- Given request -
Drop the pictures, then extract the listing word for word.
>>>>
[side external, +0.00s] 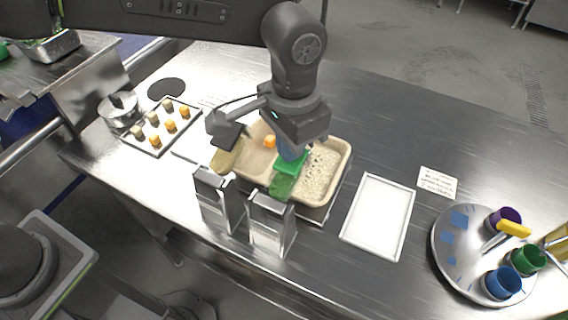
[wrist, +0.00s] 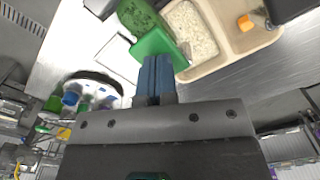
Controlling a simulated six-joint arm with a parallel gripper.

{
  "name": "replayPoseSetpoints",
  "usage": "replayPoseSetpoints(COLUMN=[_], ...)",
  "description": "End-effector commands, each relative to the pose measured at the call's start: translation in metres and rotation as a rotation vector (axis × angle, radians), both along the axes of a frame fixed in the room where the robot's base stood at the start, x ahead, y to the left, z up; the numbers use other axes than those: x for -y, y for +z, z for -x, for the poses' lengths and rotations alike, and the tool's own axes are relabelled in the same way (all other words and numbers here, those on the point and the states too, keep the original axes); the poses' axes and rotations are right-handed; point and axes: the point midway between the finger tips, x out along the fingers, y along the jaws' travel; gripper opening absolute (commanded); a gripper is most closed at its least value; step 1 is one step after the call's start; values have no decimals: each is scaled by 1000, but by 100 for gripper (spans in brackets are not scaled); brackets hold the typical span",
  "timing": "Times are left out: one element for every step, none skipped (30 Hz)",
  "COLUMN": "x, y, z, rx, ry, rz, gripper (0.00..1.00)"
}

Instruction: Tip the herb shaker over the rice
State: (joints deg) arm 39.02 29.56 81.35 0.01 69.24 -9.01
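My gripper (side external: 291,153) is shut on the herb shaker (side external: 283,186), which has a bright green part and a darker, herb-flecked green part. In the wrist view the blue fingers (wrist: 155,68) meet the shaker's bright green part (wrist: 158,45), and the flecked part (wrist: 140,18) points away from them. The shaker is tilted at the front of the beige tray (side external: 343,146), near its middle. The rice (side external: 322,174) lies in the tray's right compartment, beside the shaker; it also shows in the wrist view (wrist: 190,32).
An orange cube (side external: 269,141) sits in the tray's left compartment. Two metal holders (side external: 218,197) (side external: 272,222) stand in front. A white tray (side external: 379,215) and a round plate with coloured cups (side external: 470,278) are at right. A tray of several cubes (side external: 150,140) is at left.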

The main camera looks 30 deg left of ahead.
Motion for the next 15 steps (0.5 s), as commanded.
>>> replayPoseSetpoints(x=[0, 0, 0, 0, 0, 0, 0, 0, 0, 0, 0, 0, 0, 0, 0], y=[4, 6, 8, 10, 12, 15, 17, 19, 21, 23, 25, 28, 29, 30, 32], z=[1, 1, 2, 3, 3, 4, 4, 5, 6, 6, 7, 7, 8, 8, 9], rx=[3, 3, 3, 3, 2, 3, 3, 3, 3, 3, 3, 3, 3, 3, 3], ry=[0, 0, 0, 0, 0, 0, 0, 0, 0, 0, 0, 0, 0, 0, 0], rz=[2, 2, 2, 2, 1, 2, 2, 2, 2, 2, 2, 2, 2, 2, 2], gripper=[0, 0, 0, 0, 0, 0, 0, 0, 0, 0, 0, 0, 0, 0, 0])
<<<<
- Response to this exercise -
[side external, +0.00s] 
[wrist, +0.00s] 
Controlling a simulated six-joint arm with a parallel gripper.

{
  "name": "replayPoseSetpoints",
  "usage": "replayPoseSetpoints(COLUMN=[_], ...)",
  "description": "End-effector commands, each relative to the pose measured at the call's start: translation in metres and rotation as a rotation vector (axis × angle, radians), both along the axes of a frame fixed in the room where the robot's base stood at the start, x ahead, y to the left, z up; the numbers use other axes than those: x for -y, y for +z, z for -x, for the poses' lengths and rotations alike, and the tool's own axes are relabelled in the same way (all other words and numbers here, those on the point and the states too, keep the original axes); the poses' axes and rotations are right-handed; point and axes: the point midway between the finger tips, x out along the fingers, y along the jaws' travel; gripper opening absolute (commanded); a gripper is most closed at its least value; step 1 is one step after the call's start; values have no decimals: each is scaled by 1000, but by 100 for gripper (spans in brackets are not scaled); brackets hold the typical span",
  "timing": "Times are left out: one element for every step, none skipped (30 Hz)",
  "COLUMN": "x, y, z, rx, ry, rz, gripper (0.00..1.00)"
}

Instruction: Tip the herb shaker over the rice
State: (joints deg) arm 39.02 29.56 81.35 0.01 69.24 -9.01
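My gripper (side external: 291,153) is shut on the herb shaker (side external: 283,186), which has a bright green part and a darker, herb-flecked green part. In the wrist view the blue fingers (wrist: 155,68) meet the shaker's bright green part (wrist: 158,45), and the flecked part (wrist: 140,18) points away from them. The shaker is tilted at the front of the beige tray (side external: 343,146), near its middle. The rice (side external: 322,174) lies in the tray's right compartment, beside the shaker; it also shows in the wrist view (wrist: 190,32).
An orange cube (side external: 269,141) sits in the tray's left compartment. Two metal holders (side external: 218,197) (side external: 272,222) stand in front. A white tray (side external: 379,215) and a round plate with coloured cups (side external: 470,278) are at right. A tray of several cubes (side external: 150,140) is at left.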

The main camera looks 30 deg left of ahead.
Motion for the next 15 steps (0.5 s), as commanded.
>>> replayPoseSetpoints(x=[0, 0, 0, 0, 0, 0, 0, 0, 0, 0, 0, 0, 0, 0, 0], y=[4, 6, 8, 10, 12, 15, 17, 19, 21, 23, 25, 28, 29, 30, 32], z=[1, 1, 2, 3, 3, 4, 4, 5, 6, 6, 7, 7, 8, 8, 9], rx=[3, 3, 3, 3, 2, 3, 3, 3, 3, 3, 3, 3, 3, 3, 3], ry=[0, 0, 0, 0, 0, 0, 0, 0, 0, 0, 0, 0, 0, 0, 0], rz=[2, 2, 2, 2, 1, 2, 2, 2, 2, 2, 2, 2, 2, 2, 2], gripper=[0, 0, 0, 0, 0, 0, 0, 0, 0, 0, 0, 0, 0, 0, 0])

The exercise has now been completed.